* **To do**
Lift out all lines below that contain "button".

━━━━━━━━━━━━━━━━━━━━

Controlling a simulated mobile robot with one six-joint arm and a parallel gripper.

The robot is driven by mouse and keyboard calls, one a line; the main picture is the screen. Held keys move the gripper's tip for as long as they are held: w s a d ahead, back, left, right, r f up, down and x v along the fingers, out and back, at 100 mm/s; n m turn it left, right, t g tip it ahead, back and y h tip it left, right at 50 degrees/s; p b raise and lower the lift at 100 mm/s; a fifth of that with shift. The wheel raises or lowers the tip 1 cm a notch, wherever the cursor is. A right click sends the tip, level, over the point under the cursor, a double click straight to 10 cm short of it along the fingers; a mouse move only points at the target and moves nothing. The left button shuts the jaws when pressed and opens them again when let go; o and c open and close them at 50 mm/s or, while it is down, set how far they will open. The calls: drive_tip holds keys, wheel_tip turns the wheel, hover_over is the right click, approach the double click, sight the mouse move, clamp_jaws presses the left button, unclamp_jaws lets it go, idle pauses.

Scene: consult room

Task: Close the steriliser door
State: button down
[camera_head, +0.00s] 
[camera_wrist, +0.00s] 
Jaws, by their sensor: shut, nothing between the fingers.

━━━━━━━━━━━━━━━━━━━━

* **Exercise output**
The robot is driven by mouse and keyboard calls, one a line; the main picture is the screen. Held keys move the gripper's tip for as long as they are held: w s a d ahead, back, left, right, r f up, down and x v along the fingers, out and back, at 100 mm/s; n m turn it left, right, t g tip it ahead, back and y h tip it left, right at 50 degrees/s; p b raise and lower the lift at 100 mm/s; a fifth of that with shift. The wheel raises or lowers the tip 1 cm a notch, wherever the cursor is. A right click sends the tip, level, over the point under the cursor, a double click straight to 10 cm short of it along the fingers; a mouse move only points at the target and moves nothing. The left button shuts the jaws when pressed and opens them again when let go; o and c open and close them at 50 mm/s or, while it is down, set how far they will open. The calls: drive_tip holds keys, wheel_tip turns the wheel, hover_over is the right click, approach the double click, sight the mouse move, clamp_jaws presses the left button, unclamp_jaws lets it go, idle pauses.
State: button down

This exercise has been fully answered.